··· DATA SUPPLIED ···

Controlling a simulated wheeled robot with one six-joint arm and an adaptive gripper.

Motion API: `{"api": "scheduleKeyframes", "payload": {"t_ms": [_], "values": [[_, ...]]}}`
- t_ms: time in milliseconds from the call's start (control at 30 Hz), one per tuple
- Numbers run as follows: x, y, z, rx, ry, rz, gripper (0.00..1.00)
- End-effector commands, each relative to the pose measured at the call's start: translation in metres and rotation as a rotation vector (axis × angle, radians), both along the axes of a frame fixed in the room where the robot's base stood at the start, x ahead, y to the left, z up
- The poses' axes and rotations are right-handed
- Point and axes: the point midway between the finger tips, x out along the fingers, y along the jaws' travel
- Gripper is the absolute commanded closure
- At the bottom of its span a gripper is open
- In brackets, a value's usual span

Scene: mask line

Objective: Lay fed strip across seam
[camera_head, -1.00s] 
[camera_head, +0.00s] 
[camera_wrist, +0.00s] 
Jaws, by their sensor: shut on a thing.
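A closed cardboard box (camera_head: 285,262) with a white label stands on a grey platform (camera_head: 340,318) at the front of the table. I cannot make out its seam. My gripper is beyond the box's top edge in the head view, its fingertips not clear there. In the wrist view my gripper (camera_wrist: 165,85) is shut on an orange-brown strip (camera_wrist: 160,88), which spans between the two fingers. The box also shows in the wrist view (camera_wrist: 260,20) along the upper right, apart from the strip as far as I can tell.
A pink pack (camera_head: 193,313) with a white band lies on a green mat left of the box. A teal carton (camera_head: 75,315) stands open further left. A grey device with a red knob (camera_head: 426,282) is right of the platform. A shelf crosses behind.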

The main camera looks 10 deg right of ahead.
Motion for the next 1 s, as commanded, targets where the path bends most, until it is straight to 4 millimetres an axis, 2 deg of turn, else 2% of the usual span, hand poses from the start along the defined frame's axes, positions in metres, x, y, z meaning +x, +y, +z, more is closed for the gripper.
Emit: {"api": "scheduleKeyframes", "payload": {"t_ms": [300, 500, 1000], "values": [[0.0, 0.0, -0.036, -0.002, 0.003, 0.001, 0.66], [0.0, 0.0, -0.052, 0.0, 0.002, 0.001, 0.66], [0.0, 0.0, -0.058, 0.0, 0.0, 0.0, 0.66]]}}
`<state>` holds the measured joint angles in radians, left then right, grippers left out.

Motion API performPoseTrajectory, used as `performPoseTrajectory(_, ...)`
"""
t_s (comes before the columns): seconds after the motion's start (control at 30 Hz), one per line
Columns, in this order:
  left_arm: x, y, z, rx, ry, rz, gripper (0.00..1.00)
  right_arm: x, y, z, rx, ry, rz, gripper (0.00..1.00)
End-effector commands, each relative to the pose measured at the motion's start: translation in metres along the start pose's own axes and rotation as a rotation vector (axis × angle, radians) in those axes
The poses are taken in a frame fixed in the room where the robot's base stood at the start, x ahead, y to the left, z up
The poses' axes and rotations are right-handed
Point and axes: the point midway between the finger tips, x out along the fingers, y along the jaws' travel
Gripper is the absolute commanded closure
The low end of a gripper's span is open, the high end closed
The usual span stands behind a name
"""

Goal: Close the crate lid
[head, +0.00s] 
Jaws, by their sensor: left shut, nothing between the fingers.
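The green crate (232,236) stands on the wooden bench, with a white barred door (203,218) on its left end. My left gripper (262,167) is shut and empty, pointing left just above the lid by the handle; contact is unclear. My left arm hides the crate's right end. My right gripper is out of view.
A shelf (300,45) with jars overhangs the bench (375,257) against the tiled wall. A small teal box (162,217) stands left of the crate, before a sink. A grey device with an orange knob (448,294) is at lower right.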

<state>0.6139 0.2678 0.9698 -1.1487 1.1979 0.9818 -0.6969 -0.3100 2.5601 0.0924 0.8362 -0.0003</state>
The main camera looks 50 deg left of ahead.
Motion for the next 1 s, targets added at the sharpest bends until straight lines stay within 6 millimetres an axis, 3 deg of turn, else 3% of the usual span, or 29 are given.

···

INSTRUCTION ▸ Search the records above for the string "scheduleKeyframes". Copy every line that contains it.

WRITTEN ANSWER ▸
Motion API: `{"api": "scheduleKeyframes", "payload": {"t_ms": [_], "values": [[_, ...]]}}`
Emit: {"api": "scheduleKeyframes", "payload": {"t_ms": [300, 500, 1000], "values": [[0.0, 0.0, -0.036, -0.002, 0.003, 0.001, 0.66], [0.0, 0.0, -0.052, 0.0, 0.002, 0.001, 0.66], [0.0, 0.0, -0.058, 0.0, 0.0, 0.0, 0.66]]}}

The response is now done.